Décisions de la Cour fédérale

Informations sur la décision

Contenu de la décision

Date : 20010427

Dossier : IMM-536-00

Référence neutre : 2001 CFPI 404

Ottawa (Ontario), le vendredi 27 avril 2001

EN PRÉSENCE DE Madame le juge Dawson

ENTRE :

                                           AWTAR SINGH

                                                                                                  demandeur

                                                         et

                     LE MINISTRE DE LA CITOYENNETÉ

ET DE L'IMMIGRATION

                                                                                                    défendeur

        MOTIFS DE L'ORDONNANCE ET ORDONNANCE

LE JUGE DAWSON


[1]    M. Awtar Singh a obtenu un baccalauréat en droit (avec distinction, deuxième classe) de l'université de Londres en 1987. Depuis 1989, il pratique le droit en Malaisie. M. Singh a demandé à résider en permanence au Canada à titre de membre de la catégorie des immigrants indépendants; il envisage d'exercer la profession d'assistant ou de technicien juridique. Il demande le contrôle judiciaire de la décision par laquelle une agente des visas a refusé sa demande le 31 janvier 2000.
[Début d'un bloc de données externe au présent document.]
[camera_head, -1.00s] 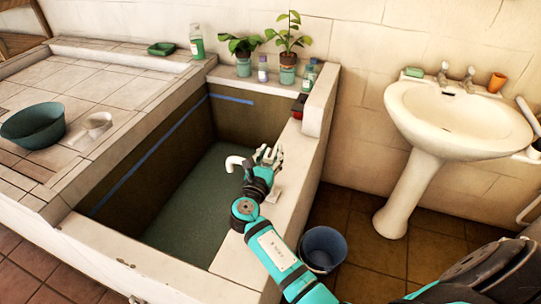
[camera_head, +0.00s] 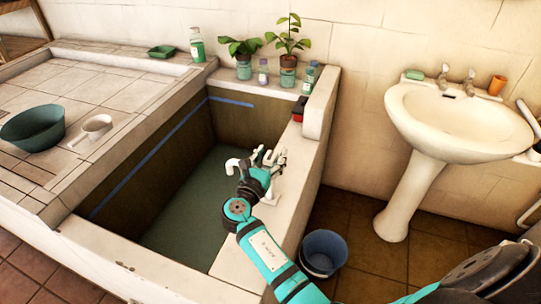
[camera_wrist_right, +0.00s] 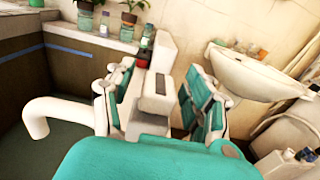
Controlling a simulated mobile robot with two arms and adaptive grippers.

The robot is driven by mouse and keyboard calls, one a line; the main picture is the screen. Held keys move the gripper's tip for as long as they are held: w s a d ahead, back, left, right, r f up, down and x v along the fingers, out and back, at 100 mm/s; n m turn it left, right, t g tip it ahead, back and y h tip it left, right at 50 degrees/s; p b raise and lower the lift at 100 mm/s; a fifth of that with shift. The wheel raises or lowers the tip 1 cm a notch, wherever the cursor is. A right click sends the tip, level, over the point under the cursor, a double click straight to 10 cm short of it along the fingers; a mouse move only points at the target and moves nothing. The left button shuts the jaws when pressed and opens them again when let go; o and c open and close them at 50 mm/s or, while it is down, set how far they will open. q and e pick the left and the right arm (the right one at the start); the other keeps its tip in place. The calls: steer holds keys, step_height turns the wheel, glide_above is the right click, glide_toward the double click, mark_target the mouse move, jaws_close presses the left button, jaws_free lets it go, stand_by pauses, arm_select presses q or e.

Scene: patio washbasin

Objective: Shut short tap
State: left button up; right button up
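The short tap has a white curved spout (camera_head: 232,164) that hooks out over the tank from the tank's right wall. In the right wrist view the spout (camera_wrist_right: 62,108) shows large at the left. A white upright block-like part (camera_wrist_right: 155,95), seemingly the tap's body or handle, stands between my right fingers. My right gripper (camera_head: 270,158) is at the tap, above the wall's inner edge. In the wrist view the right gripper (camera_wrist_right: 162,95) is open, one finger on each side of the white part. I cannot tell whether they touch it. My left gripper is not in view.
The tank's right wall (camera_head: 290,200) runs beside my right forearm. A red-and-black item (camera_head: 299,110) sits on a ledge farther along. Potted plants and bottles stand at the back. A blue bucket (camera_head: 325,250) and a pedestal basin (camera_head: 460,120) are to the right.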

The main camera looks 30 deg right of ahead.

[2]    L'agente des visas n'a pas attribué de points d'appréciation à M. Singh pour l'expérience; elle lui a attribué trois points pour la personnalité. M. Singh a obtenu 61 points d'appréciation en tout, de sorte qu'il lui manque neuf points sur le nombre nécessaire en vue d'obtenir un visa.

[3]                 L'agente des visas a consigné les notes suivantes dans le CAIPS afin d'expliquer pourquoi elle n'attribuait pas de points d'appréciation pour l'expérience :

[TRADUCTION]

IL EST CLAIR QUE L'INTÉRESSÉ TRAVAILLAIT COMME AVOCAT (IL PRÉSENTAIT DES CAUSES DEVANT LES TRIBUNAUX, IL REPRÉSENTAIT SON CABINET, ETC.), MAIS EN S'ACQUITTANT DE SES FONCTIONS QUOTIDIENNES À TITRE D'AVOCAT, IL REMPLISSAIT ÉGALEMENT CERTAINES FONCTIONS D'ASSISTANT JURIDIQUE, C'EST-À-DIRE QU'IL RENCONTRAIT PARFOIS UN CLIENT ET QU'IL EFFECTUAIT PARFOIS DE LA RECHERCHE; CEPENDANT, L'INTÉRESSÉ NE PEUT PAS ÉTABLIR OU AFFIRMER QU'IL A REMPLI À PLEIN TEMPS LES FONCTIONS D'ASSISTANT JURIDIQUE PENDANT UNE ANNÉE COMPLÈTE.

[4]                 Dans son affidavit, l'agente des visas a donné des précisions à ce sujet :

[TRADUCTION]


9.      J'ai apprécié l'expérience professionnelle du demandeur en examinant sa demande et les références qui ont été versées au dossier et en interrogeant le demandeur, lors de l'entrevue, au sujet de ses fonctions et responsabilités à titre d'assistant juridique. En réponse, le demandeur a indiqué qu'il remplissait les fonctions d'assistant juridique tout en travaillant comme avocat. Il n'a pas pu préciser comment il pouvait accomplir les deux tâches en même temps; il s'est contenté d'affirmer qu'il remplissait les fonctions d'assistant juridique.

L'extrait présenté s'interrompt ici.